## Work to be completed
Look through the material below and copy exactly the lines from the line with "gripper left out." to the line with "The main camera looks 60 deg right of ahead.", those two lines included.
[Exercise materials start]
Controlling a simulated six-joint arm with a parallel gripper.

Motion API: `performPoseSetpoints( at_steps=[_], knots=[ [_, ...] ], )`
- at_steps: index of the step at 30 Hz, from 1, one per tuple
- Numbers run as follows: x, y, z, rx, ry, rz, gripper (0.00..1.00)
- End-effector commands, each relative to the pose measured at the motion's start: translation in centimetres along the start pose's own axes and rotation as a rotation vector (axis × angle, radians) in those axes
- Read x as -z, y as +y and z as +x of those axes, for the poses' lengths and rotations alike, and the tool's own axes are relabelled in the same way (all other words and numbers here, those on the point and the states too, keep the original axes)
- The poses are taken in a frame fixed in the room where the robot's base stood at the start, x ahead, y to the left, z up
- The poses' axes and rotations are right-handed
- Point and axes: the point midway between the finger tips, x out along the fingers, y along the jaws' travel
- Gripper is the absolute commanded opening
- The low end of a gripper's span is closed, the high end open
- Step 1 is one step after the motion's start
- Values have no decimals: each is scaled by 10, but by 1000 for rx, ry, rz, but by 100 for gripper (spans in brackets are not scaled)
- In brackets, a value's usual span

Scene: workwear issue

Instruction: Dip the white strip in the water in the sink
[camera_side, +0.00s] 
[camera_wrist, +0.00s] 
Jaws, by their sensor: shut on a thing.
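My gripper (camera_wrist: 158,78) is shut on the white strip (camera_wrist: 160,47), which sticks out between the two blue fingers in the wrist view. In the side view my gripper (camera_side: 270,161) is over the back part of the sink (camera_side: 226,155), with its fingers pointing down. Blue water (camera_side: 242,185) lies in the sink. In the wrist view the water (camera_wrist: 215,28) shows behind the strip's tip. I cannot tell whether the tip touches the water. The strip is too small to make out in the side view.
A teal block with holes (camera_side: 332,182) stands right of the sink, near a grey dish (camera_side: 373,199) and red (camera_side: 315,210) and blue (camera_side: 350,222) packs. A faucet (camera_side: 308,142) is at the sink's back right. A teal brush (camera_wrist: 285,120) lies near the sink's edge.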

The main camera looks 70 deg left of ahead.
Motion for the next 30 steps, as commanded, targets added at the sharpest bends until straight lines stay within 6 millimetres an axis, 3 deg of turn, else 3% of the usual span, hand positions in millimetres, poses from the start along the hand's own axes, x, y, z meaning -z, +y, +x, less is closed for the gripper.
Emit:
[Exercise materials end]
[Exercise materials start]
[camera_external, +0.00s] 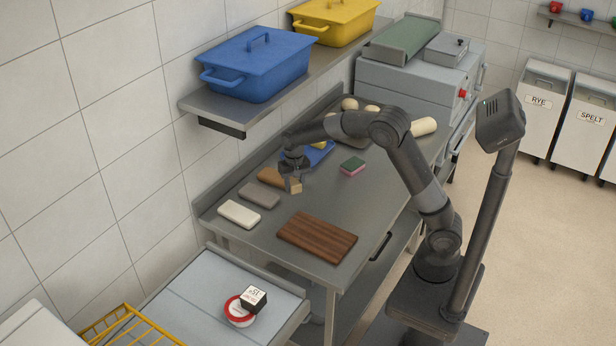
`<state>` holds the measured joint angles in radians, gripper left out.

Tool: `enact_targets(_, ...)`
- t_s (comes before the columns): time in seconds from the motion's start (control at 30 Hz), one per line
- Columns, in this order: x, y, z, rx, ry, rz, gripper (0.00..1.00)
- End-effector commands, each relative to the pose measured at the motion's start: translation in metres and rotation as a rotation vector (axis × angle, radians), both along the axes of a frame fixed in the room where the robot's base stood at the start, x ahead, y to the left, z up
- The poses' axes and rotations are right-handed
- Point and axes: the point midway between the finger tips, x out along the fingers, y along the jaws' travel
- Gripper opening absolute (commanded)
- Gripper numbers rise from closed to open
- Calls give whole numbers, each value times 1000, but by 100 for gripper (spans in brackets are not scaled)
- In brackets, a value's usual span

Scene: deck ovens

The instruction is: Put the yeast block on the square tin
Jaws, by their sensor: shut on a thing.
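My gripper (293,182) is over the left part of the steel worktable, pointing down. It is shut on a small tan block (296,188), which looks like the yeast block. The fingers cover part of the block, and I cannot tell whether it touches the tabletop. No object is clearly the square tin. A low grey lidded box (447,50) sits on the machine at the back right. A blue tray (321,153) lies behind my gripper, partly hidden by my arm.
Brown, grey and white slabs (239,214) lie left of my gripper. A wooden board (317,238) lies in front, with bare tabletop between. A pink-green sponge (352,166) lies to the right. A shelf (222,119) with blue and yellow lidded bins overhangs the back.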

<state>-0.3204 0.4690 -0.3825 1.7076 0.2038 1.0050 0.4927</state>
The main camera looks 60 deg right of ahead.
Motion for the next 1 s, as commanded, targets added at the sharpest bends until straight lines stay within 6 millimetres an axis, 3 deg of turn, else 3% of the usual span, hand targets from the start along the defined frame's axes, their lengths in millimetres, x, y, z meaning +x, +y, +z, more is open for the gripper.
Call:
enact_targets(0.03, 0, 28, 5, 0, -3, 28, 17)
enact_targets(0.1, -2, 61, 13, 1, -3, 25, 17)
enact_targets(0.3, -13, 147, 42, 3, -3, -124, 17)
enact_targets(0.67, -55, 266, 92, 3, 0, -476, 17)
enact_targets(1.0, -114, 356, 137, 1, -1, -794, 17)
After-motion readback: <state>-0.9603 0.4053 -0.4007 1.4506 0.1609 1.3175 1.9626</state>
[Exercise materials end]
## In response
`<state>` holds the measured joint angles in radians, gripper left out.

Tool: `enact_targets(_, ...)`
- t_s (comes before the columns): time in seconds from the motion's start (control at 30 Hz), one per line
- Columns, in this order: x, y, z, rx, ry, rz, gripper (0.00..1.00)
- End-effector commands, each relative to the pose measured at the motion's start: translation in metres and rotation as a rotation vector (axis × angle, radians), both along the axes of a frame fixed in the room where the robot's base stood at the start, x ahead, y to the left, z up
- The poses' axes and rotations are right-handed
- Point and axes: the point midway between the finger tips, x out along the fingers, y along the jaws' travel
- Gripper opening absolute (commanded)
- Gripper numbers rise from closed to open
- Calls give whole numbers, each value times 1000, but by 100 for gripper (spans in brackets are not scaled)
- In brackets, a value's usual span

Scene: deck ovens

The instruction is: Put the yeast block on the square tin
Jaws, by their sensor: shut on a thing.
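My gripper (293,182) is over the left part of the steel worktable, pointing down. It is shut on a small tan block (296,188), which looks like the yeast block. The fingers cover part of the block, and I cannot tell whether it touches the tabletop. No object is clearly the square tin. A low grey lidded box (447,50) sits on the machine at the back right. A blue tray (321,153) lies behind my gripper, partly hidden by my arm.
Brown, grey and white slabs (239,214) lie left of my gripper. A wooden board (317,238) lies in front, with bare tabletop between. A pink-green sponge (352,166) lies to the right. A shelf (222,119) with blue and yellow lidded bins overhangs the back.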

<state>-0.3204 0.4690 -0.3825 1.7076 0.2038 1.0050 0.4927</state>
The main camera looks 60 deg right of ahead.

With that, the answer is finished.